Part 2: Absolute Truth



So what do we know, really?  And I mean “really know.” 

Well, I don’t know about you, but as far as I can tell I appear to be a sentient agent experiencing a continuous flow of sensory information.  I don’t know where this information comes from or what the exact, underlying reality may be that governs it, but that’s just a limit I’m stuck with.  I might be a fully functional human being in a real, physical world, or I might just be a brain in a vat plugged into the matrix.  I simply do not know, and what’s more, I can’t know.  No amount of observation or deduction can ever truly differentiate between these philosophical possibilities.  That’s what makes external world skepticism one of the greatest pains in the backside of philosophers to this day.  Yet even with such a profound limitation on knowledge, this continual flow of information still has apparent patterns and correlations to it, and I would like to try and make sense out of them, somehow. 

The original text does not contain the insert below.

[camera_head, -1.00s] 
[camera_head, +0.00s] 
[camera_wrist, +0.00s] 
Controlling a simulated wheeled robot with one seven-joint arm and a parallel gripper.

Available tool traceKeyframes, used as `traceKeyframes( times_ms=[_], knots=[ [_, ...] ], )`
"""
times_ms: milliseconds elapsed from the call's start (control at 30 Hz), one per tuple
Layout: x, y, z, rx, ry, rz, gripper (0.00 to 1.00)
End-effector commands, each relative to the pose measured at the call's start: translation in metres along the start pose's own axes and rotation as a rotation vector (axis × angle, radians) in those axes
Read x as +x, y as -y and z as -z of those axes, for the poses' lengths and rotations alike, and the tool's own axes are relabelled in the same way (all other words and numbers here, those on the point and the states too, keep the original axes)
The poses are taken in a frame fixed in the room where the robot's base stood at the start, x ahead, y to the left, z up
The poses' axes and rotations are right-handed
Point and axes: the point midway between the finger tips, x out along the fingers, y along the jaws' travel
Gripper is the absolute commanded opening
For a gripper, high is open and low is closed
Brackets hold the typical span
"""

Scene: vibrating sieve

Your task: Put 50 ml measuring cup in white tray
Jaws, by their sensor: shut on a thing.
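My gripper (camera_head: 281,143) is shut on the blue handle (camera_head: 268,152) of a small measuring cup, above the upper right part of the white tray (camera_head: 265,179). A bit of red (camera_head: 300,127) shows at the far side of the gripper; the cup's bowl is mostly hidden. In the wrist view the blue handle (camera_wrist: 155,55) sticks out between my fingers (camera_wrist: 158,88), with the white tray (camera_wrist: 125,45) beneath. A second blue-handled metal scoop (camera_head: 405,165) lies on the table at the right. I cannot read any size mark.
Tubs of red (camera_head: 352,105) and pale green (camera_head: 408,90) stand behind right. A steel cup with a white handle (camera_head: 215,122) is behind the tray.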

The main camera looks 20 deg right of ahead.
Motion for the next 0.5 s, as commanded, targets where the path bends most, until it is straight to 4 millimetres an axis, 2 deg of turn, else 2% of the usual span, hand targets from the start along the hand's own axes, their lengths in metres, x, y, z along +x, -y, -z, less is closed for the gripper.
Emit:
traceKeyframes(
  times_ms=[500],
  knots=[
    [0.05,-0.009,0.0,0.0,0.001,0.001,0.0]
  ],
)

This is not an easy challenge to answer, and to this very day, many philosophers continually debate back and forth on what exactly it means for something to be “true.”  Part of this confusion is due to the fact that truth itself can come in so many different categories. For example, one of the most basic categories is simply truth by definition, like the classic statement that “all bachelors are unmarried.”  This is essentially “100% certain" in every practical sense, but only because the word “bachelor” in this context has literally been defined as “unmarried man.”  So to claim that all bachelors are unmarried is no more meaningful or insightful than to claim that "all unmarried men are unmarried" - it's a tautology.  The reason the word “bachelor” even exists in the first place is to serve as an encapsulation of a complex series of syllables and ideas, thereby saving time and energy in communication.  The only real measure of a “true” definitional statement is whether or not other people can agree with it and successfully communicate through it [1].

This example also illustrates the key role that language plays in epistemology.  Because it's important to realize that, when you really get down to it, nearly everything we may ever hope to call “truth” must ultimately exist as nothing more than a bunch of linguistic gibberish blathered out into the ether.  That’s because language itself is the primary tool by which we communicate, shape ideas, and generate a coherent train of thought.  "Truth" is then just a label that we assign to those thoughts in accordance with some arbitrary set of rules.  The core purpose of epistemology is to then establish which rules we should use when evaluating the final “truthiness” of a given statement.

For instance, consider a phrase like "stop on red, go on green [2]."  Phrases such as this are called axiomatic assertions, and represent declarations of rules that must be followed in order to engage in some special activity.  Axioms are essentially "true" by default, just so long as they produce consistent outcomes and people can again agree to follow them.  This may seem somewhat trivial at first, except when you realize that the entire field of mathematics itself is purely axiomatic in nature - a bunch of made-up rules based on operations and relationships between elemental abstractions within arbitrarily-defined sets.  Even deductive logic is the same thing: axiomatic rules designed to formalize our capacity for sorting out information and evaluating the final "truth" of various propositions.  So while countless hack philosophers love to brag about the "absolute truth" behind a phrase like "2+2 = 4," they nearly always overlook the fact that this is simply an application of arbitrary rules toward their natural conclusions.  They have no idea that the same principles apply equally well to hopscotch, poker, and chess, likewise producing pure, 100 % certainty.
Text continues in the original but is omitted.